1. We are sitting on a plane flying back from Mexico. It is early Feb 2009. There is a man behind me whose naked, tattooed gut is pressing against the back of my chair. I look around the plane and think of jumping out the emergency exit. And this is not a response to ten hours on a flight with a toddler. This is more to do with the horror of coming back to Britain after two sun drenched weeks road tripping up the Mayan coast. That was when I first had thoughts along the lines of ‘why are we living this life in London that allows us a couple of exotic holidays a year when we could be doing it full time?’

The idea parked for a while until…

2. We speak to Rich, John’s brother. He runs several social enterprises from Mumbai and is generally inspiring. He tells us to just do it. I feel like I’m in a Nike ad.

3. I read Tim Ferriss’ The 4-hour Work Week and fall in love with the concept of not working ever again.

4. I realise that Lula, our baby, is no longer a baby and will be starting school in 15 months’ time (Sep 2010). A quick scan of the local Ofsted reports puts me into a panic. We have ‘that’ private vs state debate and I realise that neither really works for me. I am just not sure that our education system is providing what children need for the 21st century in either sector. Add to this my horror of facing the prospect of being tied into working in London in stressful jobs for the rest of our lives (at this stage I had parked Tim Ferris and was getting realistic).

5. I manage to convince John on steak night Wednesday that this is what we need to do.

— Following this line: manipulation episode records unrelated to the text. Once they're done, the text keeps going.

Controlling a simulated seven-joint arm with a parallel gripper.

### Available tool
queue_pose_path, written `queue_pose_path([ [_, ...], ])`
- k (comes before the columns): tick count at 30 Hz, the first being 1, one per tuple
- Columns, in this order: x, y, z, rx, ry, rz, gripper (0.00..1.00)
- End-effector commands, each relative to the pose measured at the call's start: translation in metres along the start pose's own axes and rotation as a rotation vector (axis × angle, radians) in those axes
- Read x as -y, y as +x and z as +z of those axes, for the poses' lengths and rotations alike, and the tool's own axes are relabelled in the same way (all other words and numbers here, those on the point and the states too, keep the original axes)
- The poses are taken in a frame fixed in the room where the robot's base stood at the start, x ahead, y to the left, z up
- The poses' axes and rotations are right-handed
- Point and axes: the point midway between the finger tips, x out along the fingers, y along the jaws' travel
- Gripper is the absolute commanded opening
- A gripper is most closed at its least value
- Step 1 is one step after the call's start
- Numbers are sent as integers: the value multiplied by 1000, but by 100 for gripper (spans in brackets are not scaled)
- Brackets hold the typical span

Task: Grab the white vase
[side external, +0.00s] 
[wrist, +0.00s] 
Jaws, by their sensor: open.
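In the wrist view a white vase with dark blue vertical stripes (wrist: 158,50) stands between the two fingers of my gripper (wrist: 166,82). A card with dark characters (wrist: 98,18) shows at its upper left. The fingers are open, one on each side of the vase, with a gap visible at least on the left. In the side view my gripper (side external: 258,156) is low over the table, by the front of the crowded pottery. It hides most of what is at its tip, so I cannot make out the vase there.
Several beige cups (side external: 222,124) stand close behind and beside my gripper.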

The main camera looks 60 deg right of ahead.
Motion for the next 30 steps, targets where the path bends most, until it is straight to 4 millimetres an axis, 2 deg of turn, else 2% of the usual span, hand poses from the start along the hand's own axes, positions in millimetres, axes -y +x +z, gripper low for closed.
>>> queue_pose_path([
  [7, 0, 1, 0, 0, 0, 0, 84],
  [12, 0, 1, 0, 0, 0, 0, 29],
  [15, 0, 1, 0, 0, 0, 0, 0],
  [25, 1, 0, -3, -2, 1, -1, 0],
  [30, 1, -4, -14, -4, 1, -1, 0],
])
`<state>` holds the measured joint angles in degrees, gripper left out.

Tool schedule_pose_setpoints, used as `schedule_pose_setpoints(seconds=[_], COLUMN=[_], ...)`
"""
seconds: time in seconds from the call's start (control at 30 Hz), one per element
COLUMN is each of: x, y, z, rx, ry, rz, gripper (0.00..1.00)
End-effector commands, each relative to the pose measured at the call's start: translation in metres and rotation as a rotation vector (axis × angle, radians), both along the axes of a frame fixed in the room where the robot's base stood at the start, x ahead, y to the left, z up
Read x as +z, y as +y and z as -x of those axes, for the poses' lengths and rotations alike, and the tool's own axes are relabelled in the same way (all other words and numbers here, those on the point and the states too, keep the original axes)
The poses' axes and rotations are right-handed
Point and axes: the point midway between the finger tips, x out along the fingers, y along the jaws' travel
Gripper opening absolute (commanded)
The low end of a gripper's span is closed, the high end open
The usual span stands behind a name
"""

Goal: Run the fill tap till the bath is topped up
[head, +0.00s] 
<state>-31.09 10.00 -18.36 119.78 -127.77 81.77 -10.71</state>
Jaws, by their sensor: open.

Absolutely and completely. And totally.

5. I read Fuck it: The ultimate spiritual way and decide to say Fuck It to everything. Job? Fuck it. Scared of not having an income? Fuck it. Possibility of getting amoebic dysentary in India with a child in tow? Fuck it.

6. One of my best project managers at work tells me she is leaving. I say Fuck it. I am too.

7. I resign and they make plans for my succession. It is like a bridge is burning behind me and I can’t turn back.

8. Ex-housemate comes around to discuss renting house off of us. She looks out window, sees a robin and says, ‘but won’t you miss things like English birds?’ I look at John then back to Lizzie and say, ‘Er, no. When I’m lying on my sunbed by the pool in Bali, I don’t think I’m going to be thinking about how much I miss English birds.’

9. Every single person I tell our plan to turns around and says ‘That’s so inspiring’ except for my father in law who thinks we are mad. I feel like Gandhi. No one has ever told me I’m inspiring before and now I feel like I’ve been told it 384 times in the last week alone. I could get used to this. I might not be a Head of Projects anymore but I am inspiring.